On Nov. 4, University of Missouri football player J’Mon Moore was driving through the Columbia campus when a cluster of tents on the Mel Carnahan Quadrangle caught his eye. He parked his car and made his way to the encampment, where he visited with members of the student activist group Concerned Student 1950.
The students were protesting racism on campus and calling for the resignation of University of Missouri System President Tim Wolfe. One member of the group, graduate student Jonathan Butler, had started a hunger strike, refusing to eat until Wolfe was no longer president.
Moore said he “made some promises” to Butler. Three days later, Moore and 29 other black Missouri football players announced they were boycotting football-related activities until Wolfe resigned.
— HeMadeAKing (@1Sherrils_2MIZZ) November 8, 2015
Within 48 hours, Wolfe and MU chancellor R. Bowen Loftin had both stepped down, and Moore and his teammates had provided evidence of the considerable clout that black student-athletes in the so-called revenue sports — football and basketball — wield in today’s world of big-money collegiate athletics.

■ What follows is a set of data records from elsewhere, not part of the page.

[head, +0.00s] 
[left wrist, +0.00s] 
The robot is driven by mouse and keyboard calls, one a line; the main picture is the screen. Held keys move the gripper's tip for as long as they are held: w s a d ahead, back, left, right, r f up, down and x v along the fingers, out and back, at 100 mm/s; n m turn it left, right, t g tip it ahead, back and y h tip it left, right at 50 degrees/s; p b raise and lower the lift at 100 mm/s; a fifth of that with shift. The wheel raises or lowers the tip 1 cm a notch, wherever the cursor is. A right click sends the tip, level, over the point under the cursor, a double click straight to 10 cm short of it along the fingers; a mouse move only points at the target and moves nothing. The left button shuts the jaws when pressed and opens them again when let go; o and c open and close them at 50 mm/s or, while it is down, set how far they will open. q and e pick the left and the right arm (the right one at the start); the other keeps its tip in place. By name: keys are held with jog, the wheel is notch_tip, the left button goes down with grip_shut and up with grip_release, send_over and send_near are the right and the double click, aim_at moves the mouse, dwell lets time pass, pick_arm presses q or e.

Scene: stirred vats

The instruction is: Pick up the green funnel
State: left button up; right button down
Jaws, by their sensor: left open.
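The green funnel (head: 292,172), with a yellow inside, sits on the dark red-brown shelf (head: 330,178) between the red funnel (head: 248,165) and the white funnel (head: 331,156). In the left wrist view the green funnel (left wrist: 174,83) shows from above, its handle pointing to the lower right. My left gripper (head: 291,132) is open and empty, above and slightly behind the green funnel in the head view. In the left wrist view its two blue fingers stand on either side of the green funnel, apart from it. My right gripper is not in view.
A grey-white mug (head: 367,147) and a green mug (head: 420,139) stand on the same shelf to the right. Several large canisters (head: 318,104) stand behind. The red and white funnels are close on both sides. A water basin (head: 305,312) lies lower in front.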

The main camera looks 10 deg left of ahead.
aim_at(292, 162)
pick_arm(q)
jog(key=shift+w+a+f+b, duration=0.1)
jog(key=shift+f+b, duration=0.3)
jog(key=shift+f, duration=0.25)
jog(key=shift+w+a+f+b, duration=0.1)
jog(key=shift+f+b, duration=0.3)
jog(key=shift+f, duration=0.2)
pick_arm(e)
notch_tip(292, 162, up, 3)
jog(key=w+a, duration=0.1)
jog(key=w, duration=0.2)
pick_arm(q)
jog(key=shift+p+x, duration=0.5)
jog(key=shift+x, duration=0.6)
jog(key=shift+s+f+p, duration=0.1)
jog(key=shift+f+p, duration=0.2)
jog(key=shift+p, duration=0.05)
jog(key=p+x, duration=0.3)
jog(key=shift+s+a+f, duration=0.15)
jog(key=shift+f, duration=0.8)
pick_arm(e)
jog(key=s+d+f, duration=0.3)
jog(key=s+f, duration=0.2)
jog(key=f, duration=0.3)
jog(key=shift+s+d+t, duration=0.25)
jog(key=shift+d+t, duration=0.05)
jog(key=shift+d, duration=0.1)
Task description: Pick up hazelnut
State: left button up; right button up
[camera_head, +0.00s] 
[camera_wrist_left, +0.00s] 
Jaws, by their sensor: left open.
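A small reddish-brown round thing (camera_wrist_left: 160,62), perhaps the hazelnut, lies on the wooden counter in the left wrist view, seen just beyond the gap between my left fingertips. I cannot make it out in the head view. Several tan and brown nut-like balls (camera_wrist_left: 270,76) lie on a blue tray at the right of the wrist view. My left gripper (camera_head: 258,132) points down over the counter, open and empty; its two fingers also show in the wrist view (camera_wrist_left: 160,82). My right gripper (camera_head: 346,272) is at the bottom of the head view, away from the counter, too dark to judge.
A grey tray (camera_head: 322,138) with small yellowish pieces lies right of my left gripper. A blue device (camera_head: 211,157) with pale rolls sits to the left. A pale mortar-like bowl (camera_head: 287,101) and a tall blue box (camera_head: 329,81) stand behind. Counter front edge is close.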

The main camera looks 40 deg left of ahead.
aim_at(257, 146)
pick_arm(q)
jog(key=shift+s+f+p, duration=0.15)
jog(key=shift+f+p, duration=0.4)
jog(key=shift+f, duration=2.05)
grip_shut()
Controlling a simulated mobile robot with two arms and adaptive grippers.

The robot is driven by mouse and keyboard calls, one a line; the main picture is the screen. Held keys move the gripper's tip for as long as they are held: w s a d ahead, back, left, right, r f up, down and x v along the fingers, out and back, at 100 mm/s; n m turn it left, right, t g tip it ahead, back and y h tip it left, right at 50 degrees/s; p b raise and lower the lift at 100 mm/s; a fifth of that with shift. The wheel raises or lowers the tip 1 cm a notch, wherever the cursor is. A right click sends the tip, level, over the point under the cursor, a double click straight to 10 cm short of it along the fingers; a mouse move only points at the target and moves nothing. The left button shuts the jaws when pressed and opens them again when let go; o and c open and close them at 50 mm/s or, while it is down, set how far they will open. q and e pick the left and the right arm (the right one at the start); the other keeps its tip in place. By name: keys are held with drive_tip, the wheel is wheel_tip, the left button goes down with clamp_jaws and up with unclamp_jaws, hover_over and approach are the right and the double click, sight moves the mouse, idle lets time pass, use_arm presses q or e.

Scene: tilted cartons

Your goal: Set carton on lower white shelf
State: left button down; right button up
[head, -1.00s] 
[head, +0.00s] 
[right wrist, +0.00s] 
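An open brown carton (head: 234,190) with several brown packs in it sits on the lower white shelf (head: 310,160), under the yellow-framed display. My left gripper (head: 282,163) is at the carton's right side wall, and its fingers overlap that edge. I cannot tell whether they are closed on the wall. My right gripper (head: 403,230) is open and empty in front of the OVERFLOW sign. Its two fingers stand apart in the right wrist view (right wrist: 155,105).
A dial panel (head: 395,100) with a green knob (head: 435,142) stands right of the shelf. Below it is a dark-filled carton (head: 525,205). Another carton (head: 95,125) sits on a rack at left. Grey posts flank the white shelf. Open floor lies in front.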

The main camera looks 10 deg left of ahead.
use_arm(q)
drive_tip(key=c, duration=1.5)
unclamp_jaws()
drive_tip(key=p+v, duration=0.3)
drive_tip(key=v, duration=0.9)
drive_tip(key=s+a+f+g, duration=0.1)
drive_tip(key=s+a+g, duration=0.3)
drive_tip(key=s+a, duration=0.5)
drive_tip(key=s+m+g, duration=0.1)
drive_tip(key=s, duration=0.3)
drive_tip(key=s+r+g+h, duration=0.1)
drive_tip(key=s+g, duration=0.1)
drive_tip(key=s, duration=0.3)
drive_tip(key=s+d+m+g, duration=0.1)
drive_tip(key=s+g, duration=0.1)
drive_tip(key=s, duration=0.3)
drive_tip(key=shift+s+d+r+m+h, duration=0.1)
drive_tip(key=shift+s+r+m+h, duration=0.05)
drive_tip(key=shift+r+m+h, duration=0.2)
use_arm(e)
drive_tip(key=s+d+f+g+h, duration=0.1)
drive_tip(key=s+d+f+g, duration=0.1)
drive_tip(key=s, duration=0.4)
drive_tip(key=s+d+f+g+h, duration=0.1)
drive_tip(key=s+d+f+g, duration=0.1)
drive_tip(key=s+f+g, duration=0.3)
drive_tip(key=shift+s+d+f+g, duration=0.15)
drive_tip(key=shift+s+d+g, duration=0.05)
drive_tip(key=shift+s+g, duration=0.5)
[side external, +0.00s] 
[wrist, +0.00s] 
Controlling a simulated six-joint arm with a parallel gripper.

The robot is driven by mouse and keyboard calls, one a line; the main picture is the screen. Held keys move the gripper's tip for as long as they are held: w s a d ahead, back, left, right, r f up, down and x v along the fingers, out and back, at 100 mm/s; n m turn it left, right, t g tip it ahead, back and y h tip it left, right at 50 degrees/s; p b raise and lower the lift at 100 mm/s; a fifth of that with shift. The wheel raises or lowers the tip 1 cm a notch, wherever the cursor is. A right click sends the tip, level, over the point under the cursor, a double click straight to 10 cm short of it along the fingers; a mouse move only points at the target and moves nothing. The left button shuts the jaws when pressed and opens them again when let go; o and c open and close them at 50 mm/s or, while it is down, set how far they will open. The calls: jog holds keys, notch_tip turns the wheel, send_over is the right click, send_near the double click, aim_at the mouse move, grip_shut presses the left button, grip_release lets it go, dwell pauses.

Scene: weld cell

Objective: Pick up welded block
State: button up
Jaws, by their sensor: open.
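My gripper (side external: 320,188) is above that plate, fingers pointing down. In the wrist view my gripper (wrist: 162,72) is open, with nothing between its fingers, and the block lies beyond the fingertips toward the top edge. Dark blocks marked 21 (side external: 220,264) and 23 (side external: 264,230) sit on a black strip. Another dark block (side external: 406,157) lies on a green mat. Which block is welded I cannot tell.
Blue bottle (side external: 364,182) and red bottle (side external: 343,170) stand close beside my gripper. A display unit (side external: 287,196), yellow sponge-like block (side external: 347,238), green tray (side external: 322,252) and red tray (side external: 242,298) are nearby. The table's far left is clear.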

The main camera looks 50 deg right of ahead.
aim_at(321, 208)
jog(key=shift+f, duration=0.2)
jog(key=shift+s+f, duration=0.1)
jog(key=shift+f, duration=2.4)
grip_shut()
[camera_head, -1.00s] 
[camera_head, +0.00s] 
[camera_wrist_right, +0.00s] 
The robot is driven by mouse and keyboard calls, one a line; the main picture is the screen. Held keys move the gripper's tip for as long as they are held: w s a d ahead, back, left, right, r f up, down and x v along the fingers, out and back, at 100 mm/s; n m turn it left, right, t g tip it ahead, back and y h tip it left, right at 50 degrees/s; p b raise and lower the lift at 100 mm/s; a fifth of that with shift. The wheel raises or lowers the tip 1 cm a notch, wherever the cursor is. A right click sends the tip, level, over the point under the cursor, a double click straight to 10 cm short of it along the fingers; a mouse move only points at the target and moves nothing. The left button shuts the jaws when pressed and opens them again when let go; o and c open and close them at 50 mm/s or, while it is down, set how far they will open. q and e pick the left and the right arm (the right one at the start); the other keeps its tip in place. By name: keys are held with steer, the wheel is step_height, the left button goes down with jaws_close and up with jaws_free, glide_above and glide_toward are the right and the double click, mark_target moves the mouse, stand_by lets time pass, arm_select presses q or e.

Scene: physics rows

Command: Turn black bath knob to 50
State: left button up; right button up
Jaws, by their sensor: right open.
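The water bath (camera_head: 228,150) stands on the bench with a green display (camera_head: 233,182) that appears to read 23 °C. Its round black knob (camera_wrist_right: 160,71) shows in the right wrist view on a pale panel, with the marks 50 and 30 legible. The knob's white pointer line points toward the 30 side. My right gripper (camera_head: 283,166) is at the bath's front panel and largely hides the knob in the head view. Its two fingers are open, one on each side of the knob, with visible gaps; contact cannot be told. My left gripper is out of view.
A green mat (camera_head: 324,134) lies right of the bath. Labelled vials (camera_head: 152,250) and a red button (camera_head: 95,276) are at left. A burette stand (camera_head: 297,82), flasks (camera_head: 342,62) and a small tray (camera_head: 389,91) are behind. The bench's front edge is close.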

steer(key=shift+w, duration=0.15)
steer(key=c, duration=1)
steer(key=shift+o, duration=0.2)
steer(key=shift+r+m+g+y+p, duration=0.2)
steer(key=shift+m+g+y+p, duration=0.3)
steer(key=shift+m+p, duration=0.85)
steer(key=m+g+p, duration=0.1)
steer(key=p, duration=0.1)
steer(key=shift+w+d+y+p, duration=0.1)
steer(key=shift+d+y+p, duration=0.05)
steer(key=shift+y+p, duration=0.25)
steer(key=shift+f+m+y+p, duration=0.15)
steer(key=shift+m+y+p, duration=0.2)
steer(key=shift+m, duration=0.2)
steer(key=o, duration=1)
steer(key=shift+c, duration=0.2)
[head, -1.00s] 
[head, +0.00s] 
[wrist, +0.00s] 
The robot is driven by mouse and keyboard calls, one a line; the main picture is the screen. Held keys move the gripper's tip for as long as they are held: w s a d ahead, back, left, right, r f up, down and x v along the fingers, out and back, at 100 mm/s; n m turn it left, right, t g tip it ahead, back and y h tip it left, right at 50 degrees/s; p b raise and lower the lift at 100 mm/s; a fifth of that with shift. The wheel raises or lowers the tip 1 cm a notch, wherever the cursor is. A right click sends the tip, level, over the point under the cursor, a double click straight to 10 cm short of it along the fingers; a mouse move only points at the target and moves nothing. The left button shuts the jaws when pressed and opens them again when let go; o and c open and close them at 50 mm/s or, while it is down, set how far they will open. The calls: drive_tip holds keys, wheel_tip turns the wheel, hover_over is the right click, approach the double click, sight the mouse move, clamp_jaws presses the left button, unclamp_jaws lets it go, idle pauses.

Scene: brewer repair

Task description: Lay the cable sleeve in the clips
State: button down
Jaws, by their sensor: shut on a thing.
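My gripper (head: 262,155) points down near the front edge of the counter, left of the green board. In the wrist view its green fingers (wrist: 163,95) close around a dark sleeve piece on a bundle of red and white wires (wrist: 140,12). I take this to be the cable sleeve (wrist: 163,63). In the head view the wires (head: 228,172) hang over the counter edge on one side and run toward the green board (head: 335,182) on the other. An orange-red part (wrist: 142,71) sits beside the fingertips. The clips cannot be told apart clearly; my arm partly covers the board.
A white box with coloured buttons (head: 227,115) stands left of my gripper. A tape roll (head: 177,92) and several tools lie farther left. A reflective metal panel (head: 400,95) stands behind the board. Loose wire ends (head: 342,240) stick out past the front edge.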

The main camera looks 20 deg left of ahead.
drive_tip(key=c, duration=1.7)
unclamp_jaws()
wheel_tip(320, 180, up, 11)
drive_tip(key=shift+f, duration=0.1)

Black athletes often lead an existence different from that of most college students — both because of their race and their status as athletes. These differences have made black athletes influential but often unwilling to speak out.
But, according to organized labor experts, the actions of Missouri’s football players represented big strides for athlete activism. Their ultimatum expedited the departure of two university administrators and provided a lesson in leverage that other teams can follow.